Given instruction → What is to be transcribed is the run of lines opening with the one that has "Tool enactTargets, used" and closing with the one that has "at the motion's", and only that run, exactly.

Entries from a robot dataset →
------------------------------------
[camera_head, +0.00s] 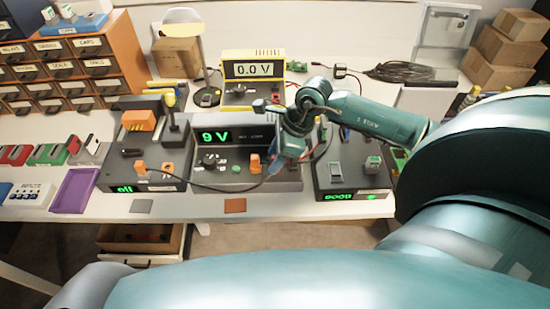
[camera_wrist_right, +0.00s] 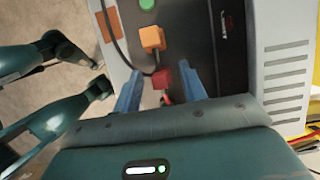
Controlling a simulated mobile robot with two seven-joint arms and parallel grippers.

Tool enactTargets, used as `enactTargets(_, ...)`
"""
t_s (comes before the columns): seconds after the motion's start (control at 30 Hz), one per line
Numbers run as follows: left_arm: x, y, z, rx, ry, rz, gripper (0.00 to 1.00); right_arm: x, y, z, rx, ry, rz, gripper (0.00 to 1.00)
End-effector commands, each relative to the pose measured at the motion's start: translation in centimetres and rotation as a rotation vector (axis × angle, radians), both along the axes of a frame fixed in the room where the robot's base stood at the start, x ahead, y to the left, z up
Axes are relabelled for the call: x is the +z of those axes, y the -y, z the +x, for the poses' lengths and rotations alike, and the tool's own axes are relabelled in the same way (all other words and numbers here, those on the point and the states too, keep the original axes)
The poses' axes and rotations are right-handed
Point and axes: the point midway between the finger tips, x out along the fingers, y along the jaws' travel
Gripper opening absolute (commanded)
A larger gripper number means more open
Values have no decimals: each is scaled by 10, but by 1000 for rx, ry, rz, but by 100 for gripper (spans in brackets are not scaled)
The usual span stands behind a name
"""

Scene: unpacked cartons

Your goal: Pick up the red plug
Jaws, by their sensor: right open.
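The red plug (camera_wrist_right: 160,76) sits on the dark front of the 9 V power unit, beside the orange plug (camera_wrist_right: 152,38), in the right wrist view. My right gripper (camera_wrist_right: 162,88) is open, and its two blue fingers stand on either side of the red plug with gaps visible. In the head view the right gripper (camera_head: 277,161) reaches down at the right end of the 9 V unit (camera_head: 215,181). There the gripper hides the red plug, and the orange plug (camera_head: 253,163) shows to its left. I do not see my left gripper.
A dark module (camera_head: 145,178) reading "off" stands left of the 9 V unit, and another lit module (camera_head: 350,181) stands right. A yellow meter (camera_head: 252,66) reading 0.0 V stands behind. A black cable (camera_wrist_right: 113,38) runs near the orange plug. A purple tray (camera_head: 75,190) lies left.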

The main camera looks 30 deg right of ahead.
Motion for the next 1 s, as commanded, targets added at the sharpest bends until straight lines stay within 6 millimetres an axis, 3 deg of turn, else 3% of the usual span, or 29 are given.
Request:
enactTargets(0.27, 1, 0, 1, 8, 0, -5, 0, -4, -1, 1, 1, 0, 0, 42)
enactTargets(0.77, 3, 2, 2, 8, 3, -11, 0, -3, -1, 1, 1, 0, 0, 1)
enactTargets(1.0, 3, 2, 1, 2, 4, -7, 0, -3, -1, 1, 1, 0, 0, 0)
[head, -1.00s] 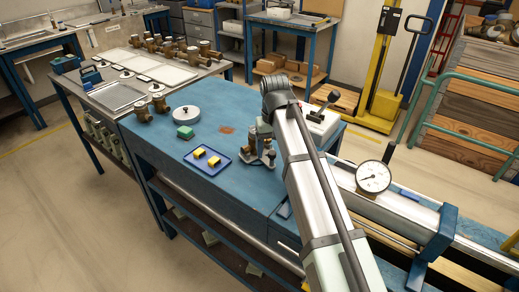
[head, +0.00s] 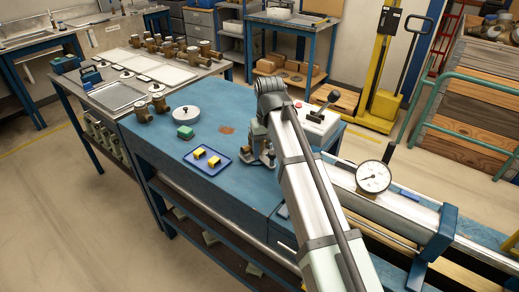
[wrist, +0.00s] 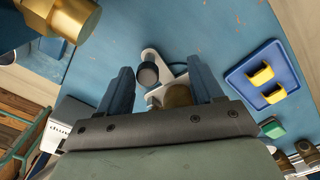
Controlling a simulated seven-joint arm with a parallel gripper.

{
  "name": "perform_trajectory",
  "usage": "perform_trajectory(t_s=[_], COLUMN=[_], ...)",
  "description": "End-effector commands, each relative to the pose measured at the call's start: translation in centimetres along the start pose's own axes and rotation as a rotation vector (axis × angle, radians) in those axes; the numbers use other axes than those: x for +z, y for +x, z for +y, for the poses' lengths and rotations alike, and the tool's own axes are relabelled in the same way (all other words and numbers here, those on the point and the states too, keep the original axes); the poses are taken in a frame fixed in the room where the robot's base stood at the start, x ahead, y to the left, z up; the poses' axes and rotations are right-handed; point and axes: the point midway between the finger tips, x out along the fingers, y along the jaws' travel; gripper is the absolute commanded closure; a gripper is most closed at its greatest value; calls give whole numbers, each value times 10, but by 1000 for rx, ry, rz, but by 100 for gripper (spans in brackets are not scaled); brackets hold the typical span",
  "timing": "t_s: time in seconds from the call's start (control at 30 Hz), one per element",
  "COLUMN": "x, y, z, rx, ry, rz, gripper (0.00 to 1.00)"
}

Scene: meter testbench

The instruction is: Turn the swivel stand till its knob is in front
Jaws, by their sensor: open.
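A small grey stand (head: 266,157) with upright cylindrical parts is on the blue bench, partly hidden by my arm in the head view; I take it for the swivel stand. In the wrist view the grey stand (wrist: 151,57) has a dark round-topped post (wrist: 147,75) and a brownish round part (wrist: 178,95) close to my gripper's palm. I cannot tell which part is the knob. My gripper (wrist: 160,66) is open, with one finger on each side of the stand. I cannot tell whether either finger touches it.
A blue tray (head: 188,158) with yellow blocks, a green block (head: 185,132) and a round white lidded thing (head: 186,114) are left of the stand. A white box with a lever (head: 318,122) is behind right. A dial gauge (head: 373,177) stands right. A brass part (wrist: 75,15) looms near the wrist camera.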

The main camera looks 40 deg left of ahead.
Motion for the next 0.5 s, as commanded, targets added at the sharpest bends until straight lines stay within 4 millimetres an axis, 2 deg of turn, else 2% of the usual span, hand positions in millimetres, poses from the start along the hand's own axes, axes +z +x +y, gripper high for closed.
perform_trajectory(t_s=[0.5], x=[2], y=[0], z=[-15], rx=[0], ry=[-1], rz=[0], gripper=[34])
------------------------------------
Completed exercise →
Tool enactTargets, used as `enactTargets(_, ...)`
"""
t_s (comes before the columns): seconds after the motion's start (control at 30 Hz), one per line
Numbers run as follows: left_arm: x, y, z, rx, ry, rz, gripper (0.00 to 1.00); right_arm: x, y, z, rx, ry, rz, gripper (0.00 to 1.00)
End-effector commands, each relative to the pose measured at the motion's start: translation in centimetres and rotation as a rotation vector (axis × angle, radians), both along the axes of a frame fixed in the room where the robot's base stood at the start, x ahead, y to the left, z up

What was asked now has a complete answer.